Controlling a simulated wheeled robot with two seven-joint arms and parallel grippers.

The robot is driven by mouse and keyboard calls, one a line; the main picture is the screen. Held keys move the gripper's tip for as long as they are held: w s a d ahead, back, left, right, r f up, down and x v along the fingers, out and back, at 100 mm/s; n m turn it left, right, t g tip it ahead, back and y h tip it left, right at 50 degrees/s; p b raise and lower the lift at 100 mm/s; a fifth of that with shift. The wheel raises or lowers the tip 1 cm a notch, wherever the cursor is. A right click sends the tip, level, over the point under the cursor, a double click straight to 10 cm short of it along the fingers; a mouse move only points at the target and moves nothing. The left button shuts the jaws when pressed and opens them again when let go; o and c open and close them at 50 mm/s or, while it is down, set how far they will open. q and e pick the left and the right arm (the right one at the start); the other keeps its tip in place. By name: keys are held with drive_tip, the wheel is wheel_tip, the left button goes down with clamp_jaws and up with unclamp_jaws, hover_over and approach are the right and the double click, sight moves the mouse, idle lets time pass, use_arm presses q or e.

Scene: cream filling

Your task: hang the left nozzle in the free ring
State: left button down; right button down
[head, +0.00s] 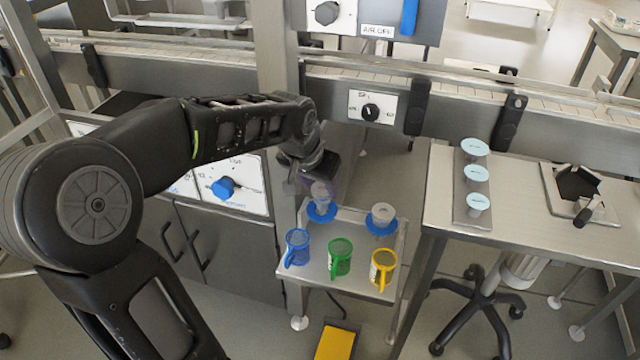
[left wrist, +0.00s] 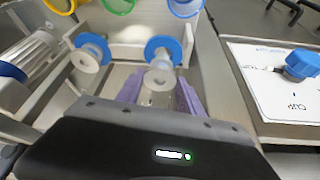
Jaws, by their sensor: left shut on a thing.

○ ○ ○

* _EXERCISE_: Produce an exact copy of each line of data, skipping embedded images.

* _COMPLETE ANSWER_:
Controlling a simulated wheeled robot with two seven-joint arms and parallel grippers.

The robot is driven by mouse and keyboard calls, one a line; the main picture is the screen. Held keys move the gripper's tip for as long as they are held: w s a d ahead, back, left, right, r f up, down and x v along the fingers, out and back, at 100 mm/s; n m turn it left, right, t g tip it ahead, back and y h tip it left, right at 50 degrees/s; p b raise and lower the lift at 100 mm/s; a fifth of that with shift. The wheel raises or lowers the tip 1 cm a notch, wherever the cursor is. A right click sends the tip, level, over the point under the cursor, a double click straight to 10 cm short of it along the fingers; a mouse move only points at the target and moves nothing. The left button shuts the jaws when pressed and opens them again when let go; o and c open and close them at 50 mm/s or, while it is down, set how far they will open. q and e pick the left and the right arm (the right one at the start); the other keeps its tip in place. By name: keys are held with drive_tip, the wheel is wheel_tip, the left button goes down with clamp_jaws and up with unclamp_jaws, hover_over and approach are the right and the double click, sight moves the mouse, idle lets time pass, use_arm presses q or e.

Scene: cream filling

Your task: hang the left nozzle in the free ring
State: left button down; right button down
[head, +0.00s] 
[left wrist, +0.00s] 
Jaws, by their sensor: left shut on a thing.

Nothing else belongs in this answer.